• _Data from robot episodes_
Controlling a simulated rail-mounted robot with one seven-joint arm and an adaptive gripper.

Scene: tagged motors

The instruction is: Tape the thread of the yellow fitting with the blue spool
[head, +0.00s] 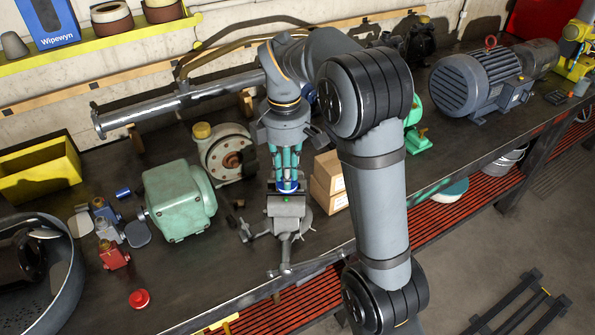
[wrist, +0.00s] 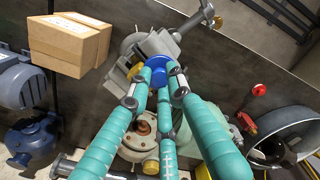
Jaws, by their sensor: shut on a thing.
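My gripper (head: 287,184) has teal fingers and is shut on a blue spool (wrist: 158,72), directly above the grey bench vise (head: 288,210). The spool also shows as a blue band between the fingertips in the head view (head: 287,187). In the wrist view, the vise (wrist: 180,42) lies just beyond the spool. A small yellow piece (wrist: 134,71), seemingly the yellow fitting, shows at the vise jaws beside the spool. Its thread is hidden, and I cannot tell whether the spool touches it. The fitting is hidden in the head view.
Small valves (head: 113,256), a red spool (head: 139,299) and a round grey tub (head: 65,300) are farther left.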

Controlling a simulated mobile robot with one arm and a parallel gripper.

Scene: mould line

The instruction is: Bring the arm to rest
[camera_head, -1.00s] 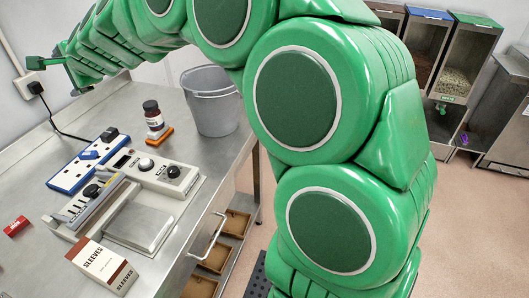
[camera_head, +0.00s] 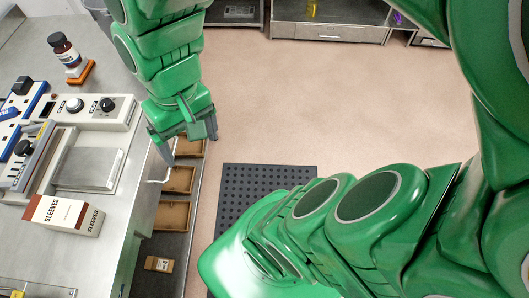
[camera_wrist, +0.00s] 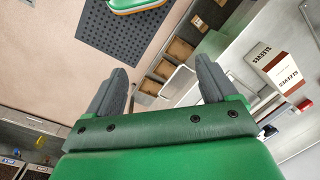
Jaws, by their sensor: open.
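My gripper (camera_head: 189,143) hangs beside the right edge of the steel bench (camera_head: 118,190), above the floor side of it, in the head view. In the wrist view my gripper (camera_wrist: 161,70) shows two dark grey fingers spread wide apart with nothing between them. It is open and empty. My green arm comes down from the top of the head view to the gripper, and other green parts of mine fill the right and lower side.
On the bench are a white sealing device (camera_head: 90,135), a SLEEVES box (camera_head: 62,214) and a brown bottle (camera_head: 62,48). A black perforated mat (camera_head: 262,185) lies on the otherwise clear floor (camera_head: 330,100).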

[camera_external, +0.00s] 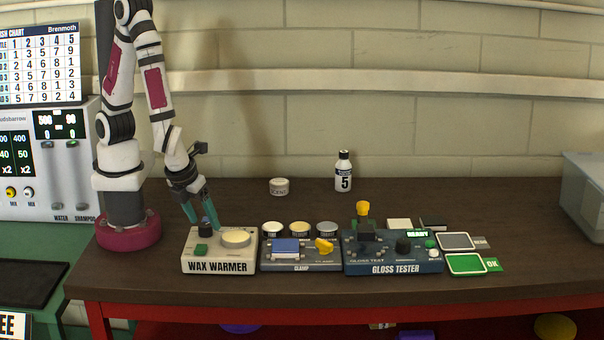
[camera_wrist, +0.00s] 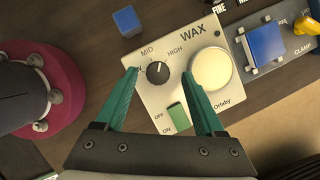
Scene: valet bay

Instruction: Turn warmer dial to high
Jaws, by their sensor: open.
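The wax warmer (camera_external: 218,266) is a pale box near the front of the bench. In the wrist view its face (camera_wrist: 205,110) shows a black dial (camera_wrist: 157,74) with a small white mark, MID and HIGH labels around it, a round cream wax pot (camera_wrist: 211,69) and a green OFF/ON switch (camera_wrist: 177,116). The mark looks roughly upward in that view; its exact setting is hard to tell. My gripper (camera_external: 204,224) points down at the dial with teal fingers spread. In the wrist view the fingertips (camera_wrist: 158,70) stand on either side of the dial, apart from it. The left finger covers part of the dial markings.
A blue block (camera_wrist: 127,21) lies beside the warmer. A clamp unit (camera_external: 300,266) and a gloss tester (camera_external: 392,262) stand to its right, with several small tins behind the clamp. A numbered bottle (camera_external: 343,172) and a white tub (camera_external: 279,187) stand farther back. The bench's right side is mostly clear.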

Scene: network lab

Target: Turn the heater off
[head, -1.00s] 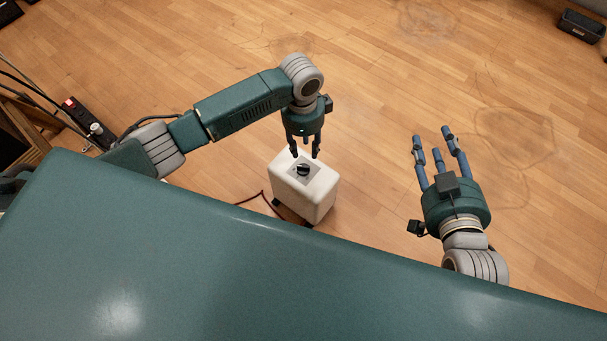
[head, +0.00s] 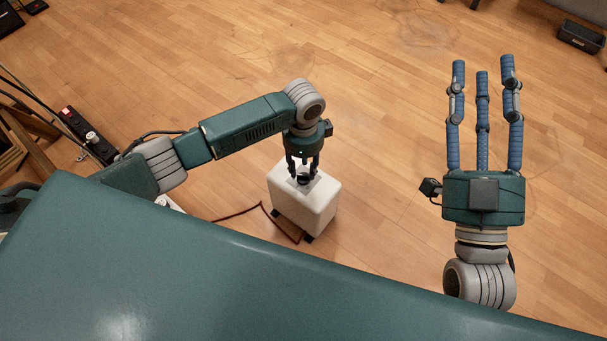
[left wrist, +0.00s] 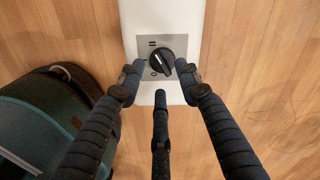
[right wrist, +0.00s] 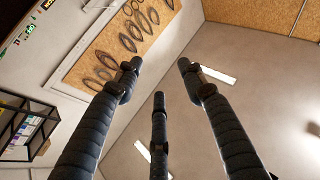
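The heater (head: 306,205) is a white box standing on the floor, centre in the head view. A black round knob (head: 303,178) sits on a grey plate on its top. In the left wrist view the knob (left wrist: 161,63) has a light pointer line slanting to the upper left, with marks on the plate beside it. My left gripper (head: 303,173) points down over the knob, its fingers apart on either side. Contact with the knob cannot be made out. My right gripper (head: 482,80) is open and empty, fingers spread, to the right of the heater.
A red-brown cable (head: 236,214) runs along the floor left of the heater. A black power strip (head: 88,136) with a red switch lies at the left. A dark box (head: 581,35) stands far right. The wooden floor around the heater is mostly clear.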

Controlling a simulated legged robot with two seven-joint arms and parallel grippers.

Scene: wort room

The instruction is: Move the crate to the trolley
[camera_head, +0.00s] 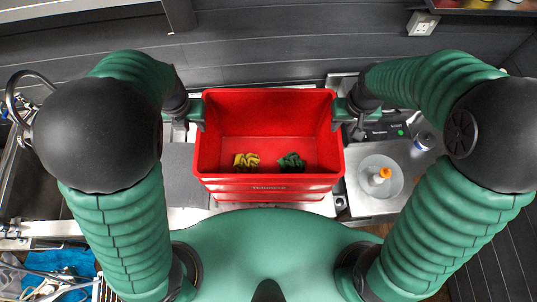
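The red crate (267,183) is upright in the middle of the head view, in front of my body. A crumpled yellow item (246,161) and a dark green item (291,162) lie on its floor. My left gripper (198,114) is at the crate's left side, by the rim. My right gripper (340,111) is at the right side, also by the rim. Their fingers are partly hidden, so I cannot tell whether they are shut on the walls. I cannot tell whether the crate rests on the counter or is held above it. No trolley is recognisable in view.
A light counter (185,217) runs beneath the crate. To the right are a round dish (367,190) with an orange-capped bottle (382,175) and a jar (424,141). A sink (30,185) is at the left. A dark panelled wall (270,45) stands behind.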

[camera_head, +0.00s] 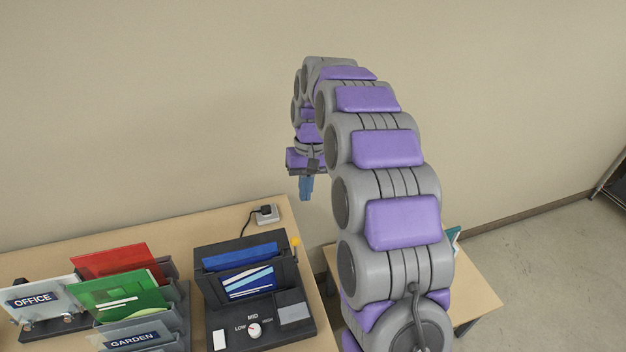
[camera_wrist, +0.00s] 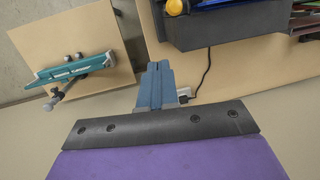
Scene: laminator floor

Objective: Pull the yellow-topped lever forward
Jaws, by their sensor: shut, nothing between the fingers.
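The yellow-topped lever (camera_head: 296,241) stands at the right side of the dark laminator (camera_head: 258,303) on the table. Only its yellow top shows clearly. In the wrist view the yellow top (camera_wrist: 175,7) is at the upper edge, beside the dark laminator body (camera_wrist: 225,25). My gripper (camera_head: 306,188) hangs pointing down, behind and above the laminator, apart from the lever. Its blue fingers (camera_wrist: 157,85) are together with nothing between them.
A power socket with a plug (camera_head: 266,214) and black cord lies behind the laminator. Folder racks with a red folder (camera_head: 115,260) and a green folder (camera_head: 120,295) stand left. A lower side table (camera_head: 480,297) is right, bearing a teal paper trimmer (camera_wrist: 75,70). The wall is behind.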

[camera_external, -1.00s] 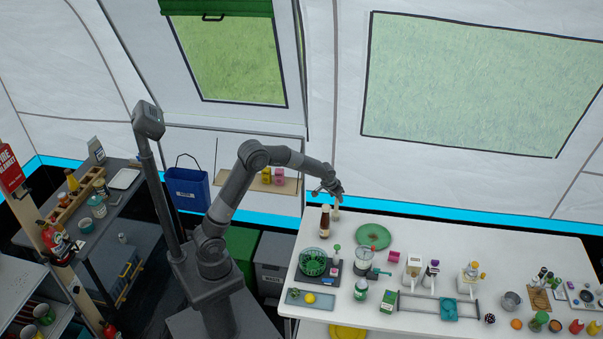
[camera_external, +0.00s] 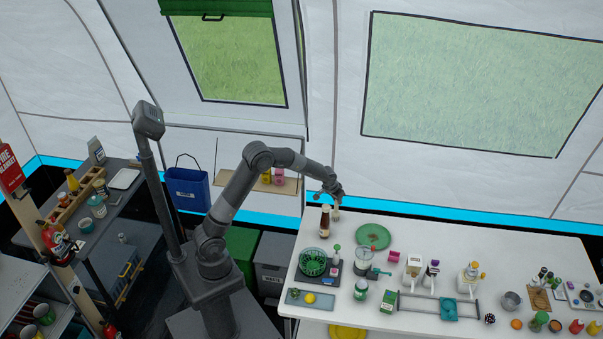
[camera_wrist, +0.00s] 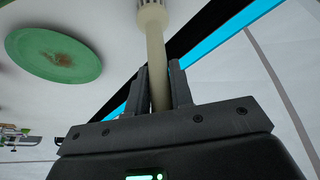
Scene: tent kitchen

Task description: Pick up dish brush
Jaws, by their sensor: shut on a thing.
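The dish brush (camera_wrist: 154,45) shows in the wrist view as a pale cream handle with a whitish ribbed head at the top edge. My gripper (camera_wrist: 159,88) is shut on its handle, with one dark finger on each side. In the external view my gripper (camera_external: 337,196) is at the back left of the white table, and the brush (camera_external: 336,213) is a small pale shape below it. I cannot tell whether the brush touches the table. The rest of the head is cut off by the wrist view's edge.
A dark brown bottle (camera_external: 325,224) stands close to the left of my gripper. A green plate (camera_external: 373,237) lies to the right on the white table (camera_external: 440,235); it also shows in the wrist view (camera_wrist: 50,52).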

• _INSTRUCTIONS TO FOLLOW_
Reproduce the material in its entirety and word for word, without the pictures.

• _IN RESPONSE_
Controlling a simulated rail-mounted robot with one seven-joint arm and an adaptive gripper.

Scene: tagged motors

The instruction is: Tape the thread of the yellow fitting with the blue spool
[head, +0.00s] 
[wrist, +0.00s] 
Jaws, by their sensor: shut on a thing.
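My gripper (head: 287,184) has teal fingers and is shut on a blue spool (wrist: 158,72), directly above the grey bench vise (head: 288,210). The spool also shows as a blue band between the fingertips in the head view (head: 287,187). In the wrist view, the vise (wrist: 180,42) lies just beyond the spool. A small yellow piece (wrist: 134,71), seemingly the yellow fitting, shows at the vise jaws beside the spool. Its thread is hidden, and I cannot tell whether the spool touches it. The fitting is hidden in the head view.
Small valves (head: 113,256), a red spool (head: 139,299) and a round grey tub (head: 65,300) are farther left.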

Controlling a simulated mobile robot with one arm and a parallel gripper.

Scene: mould line

The instruction is: Bring the arm to rest
[camera_head, -1.00s] 
[camera_head, +0.00s] 
[camera_wrist, +0.00s] 
Jaws, by their sensor: open.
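My gripper (camera_head: 189,143) hangs beside the right edge of the steel bench (camera_head: 118,190), above the floor side of it, in the head view. In the wrist view my gripper (camera_wrist: 161,70) shows two dark grey fingers spread wide apart with nothing between them. It is open and empty. My green arm comes down from the top of the head view to the gripper, and other green parts of mine fill the right and lower side.
On the bench are a white sealing device (camera_head: 90,135), a SLEEVES box (camera_head: 62,214) and a brown bottle (camera_head: 62,48). A black perforated mat (camera_head: 262,185) lies on the otherwise clear floor (camera_head: 330,100).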

[camera_external, +0.00s] 
[camera_wrist, +0.00s] 
Scene: valet bay

Instruction: Turn warmer dial to high
Jaws, by their sensor: open.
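The wax warmer (camera_external: 218,266) is a pale box near the front of the bench. In the wrist view its face (camera_wrist: 205,110) shows a black dial (camera_wrist: 157,74) with a small white mark, MID and HIGH labels around it, a round cream wax pot (camera_wrist: 211,69) and a green OFF/ON switch (camera_wrist: 177,116). The mark looks roughly upward in that view; its exact setting is hard to tell. My gripper (camera_external: 204,224) points down at the dial with teal fingers spread. In the wrist view the fingertips (camera_wrist: 158,70) stand on either side of the dial, apart from it. The left finger covers part of the dial markings.
A blue block (camera_wrist: 127,21) lies beside the warmer. A clamp unit (camera_external: 300,266) and a gloss tester (camera_external: 392,262) stand to its right, with several small tins behind the clamp. A numbered bottle (camera_external: 343,172) and a white tub (camera_external: 279,187) stand farther back. The bench's right side is mostly clear.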

Scene: network lab

Target: Turn the heater off
[head, -1.00s] 
[head, +0.00s] 
[left wrist, +0.00s] 
[right wrist, +0.00s] 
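The heater (head: 306,205) is a white box standing on the floor, centre in the head view. A black round knob (head: 303,178) sits on a grey plate on its top. In the left wrist view the knob (left wrist: 161,63) has a light pointer line slanting to the upper left, with marks on the plate beside it. My left gripper (head: 303,173) points down over the knob, its fingers apart on either side. Contact with the knob cannot be made out. My right gripper (head: 482,80) is open and empty, fingers spread, to the right of the heater.
A red-brown cable (head: 236,214) runs along the floor left of the heater. A black power strip (head: 88,136) with a red switch lies at the left. A dark box (head: 581,35) stands far right. The wooden floor around the heater is mostly clear.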

Controlling a simulated legged robot with two seven-joint arms and parallel grippers.

Scene: wort room

The instruction is: Move the crate to the trolley
[camera_head, +0.00s] 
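The red crate (267,183) is upright in the middle of the head view, in front of my body. A crumpled yellow item (246,161) and a dark green item (291,162) lie on its floor. My left gripper (198,114) is at the crate's left side, by the rim. My right gripper (340,111) is at the right side, also by the rim. Their fingers are partly hidden, so I cannot tell whether they are shut on the walls. I cannot tell whether the crate rests on the counter or is held above it. No trolley is recognisable in view.
A light counter (185,217) runs beneath the crate. To the right are a round dish (367,190) with an orange-capped bottle (382,175) and a jar (424,141). A sink (30,185) is at the left. A dark panelled wall (270,45) stands behind.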

[camera_head, +0.00s] 
[camera_wrist, +0.00s] 
Scene: laminator floor

Objective: Pull the yellow-topped lever forward
Jaws, by their sensor: shut, nothing between the fingers.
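The yellow-topped lever (camera_head: 296,241) stands at the right side of the dark laminator (camera_head: 258,303) on the table. Only its yellow top shows clearly. In the wrist view the yellow top (camera_wrist: 175,7) is at the upper edge, beside the dark laminator body (camera_wrist: 225,25). My gripper (camera_head: 306,188) hangs pointing down, behind and above the laminator, apart from the lever. Its blue fingers (camera_wrist: 157,85) are together with nothing between them.
A power socket with a plug (camera_head: 266,214) and black cord lies behind the laminator. Folder racks with a red folder (camera_head: 115,260) and a green folder (camera_head: 120,295) stand left. A lower side table (camera_head: 480,297) is right, bearing a teal paper trimmer (camera_wrist: 75,70). The wall is behind.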

[camera_external, -1.00s] 
[camera_external, +0.00s] 
[camera_wrist, +0.00s] 
Scene: tent kitchen

Task description: Pick up dish brush
Jaws, by their sensor: shut on a thing.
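The dish brush (camera_wrist: 154,45) shows in the wrist view as a pale cream handle with a whitish ribbed head at the top edge. My gripper (camera_wrist: 159,88) is shut on its handle, with one dark finger on each side. In the external view my gripper (camera_external: 337,196) is at the back left of the white table, and the brush (camera_external: 336,213) is a small pale shape below it. I cannot tell whether the brush touches the table. The rest of the head is cut off by the wrist view's edge.
A dark brown bottle (camera_external: 325,224) stands close to the left of my gripper. A green plate (camera_external: 373,237) lies to the right on the white table (camera_external: 440,235); it also shows in the wrist view (camera_wrist: 50,52).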

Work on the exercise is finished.